## Dataset content
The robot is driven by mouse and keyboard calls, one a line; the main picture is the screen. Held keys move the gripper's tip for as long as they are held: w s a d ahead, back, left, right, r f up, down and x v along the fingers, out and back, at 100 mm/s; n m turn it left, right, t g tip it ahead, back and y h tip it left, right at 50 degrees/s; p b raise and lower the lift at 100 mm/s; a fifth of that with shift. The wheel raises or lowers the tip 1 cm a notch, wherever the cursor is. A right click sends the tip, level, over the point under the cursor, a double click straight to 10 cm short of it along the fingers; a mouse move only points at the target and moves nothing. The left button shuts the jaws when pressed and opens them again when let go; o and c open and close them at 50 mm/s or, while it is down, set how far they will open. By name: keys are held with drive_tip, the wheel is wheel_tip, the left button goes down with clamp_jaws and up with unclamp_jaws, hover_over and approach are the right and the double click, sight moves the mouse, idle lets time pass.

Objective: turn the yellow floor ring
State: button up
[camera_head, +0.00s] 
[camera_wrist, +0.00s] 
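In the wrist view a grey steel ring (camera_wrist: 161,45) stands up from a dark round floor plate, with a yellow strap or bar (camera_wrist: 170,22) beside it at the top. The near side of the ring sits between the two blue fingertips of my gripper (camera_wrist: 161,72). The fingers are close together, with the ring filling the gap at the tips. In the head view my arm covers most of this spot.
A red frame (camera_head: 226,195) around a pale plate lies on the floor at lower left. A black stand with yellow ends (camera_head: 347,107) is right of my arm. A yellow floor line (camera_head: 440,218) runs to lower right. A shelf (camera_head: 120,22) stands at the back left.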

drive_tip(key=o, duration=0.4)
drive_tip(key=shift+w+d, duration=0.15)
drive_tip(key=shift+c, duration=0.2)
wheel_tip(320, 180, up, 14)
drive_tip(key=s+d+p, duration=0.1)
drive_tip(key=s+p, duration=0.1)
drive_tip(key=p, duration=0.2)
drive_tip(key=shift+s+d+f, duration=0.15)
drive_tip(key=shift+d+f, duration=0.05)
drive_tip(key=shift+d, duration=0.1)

## Given request
Reproduce the data shown above exactly.

## Result
The robot is driven by mouse and keyboard calls, one a line; the main picture is the screen. Held keys move the gripper's tip for as long as they are held: w s a d ahead, back, left, right, r f up, down and x v along the fingers, out and back, at 100 mm/s; n m turn it left, right, t g tip it ahead, back and y h tip it left, right at 50 degrees/s; p b raise and lower the lift at 100 mm/s; a fifth of that with shift. The wheel raises or lowers the tip 1 cm a notch, wherever the cursor is. A right click sends the tip, level, over the point under the cursor, a double click straight to 10 cm short of it along the fingers; a mouse move only points at the target and moves nothing. The left button shuts the jaws when pressed and opens them again when let go; o and c open and close them at 50 mm/s or, while it is down, set how far they will open. By name: keys are held with drive_tip, the wheel is wheel_tip, the left button goes down with clamp_jaws and up with unclamp_jaws, hover_over and approach are the right and the double click, sight moves the mouse, idle lets time pass.

Objective: turn the yellow floor ring
State: button up
[camera_head, +0.00s] 
[camera_wrist, +0.00s] 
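In the wrist view a grey steel ring (camera_wrist: 161,45) stands up from a dark round floor plate, with a yellow strap or bar (camera_wrist: 170,22) beside it at the top. The near side of the ring sits between the two blue fingertips of my gripper (camera_wrist: 161,72). The fingers are close together, with the ring filling the gap at the tips. In the head view my arm covers most of this spot.
A red frame (camera_head: 226,195) around a pale plate lies on the floor at lower left. A black stand with yellow ends (camera_head: 347,107) is right of my arm. A yellow floor line (camera_head: 440,218) runs to lower right. A shelf (camera_head: 120,22) stands at the back left.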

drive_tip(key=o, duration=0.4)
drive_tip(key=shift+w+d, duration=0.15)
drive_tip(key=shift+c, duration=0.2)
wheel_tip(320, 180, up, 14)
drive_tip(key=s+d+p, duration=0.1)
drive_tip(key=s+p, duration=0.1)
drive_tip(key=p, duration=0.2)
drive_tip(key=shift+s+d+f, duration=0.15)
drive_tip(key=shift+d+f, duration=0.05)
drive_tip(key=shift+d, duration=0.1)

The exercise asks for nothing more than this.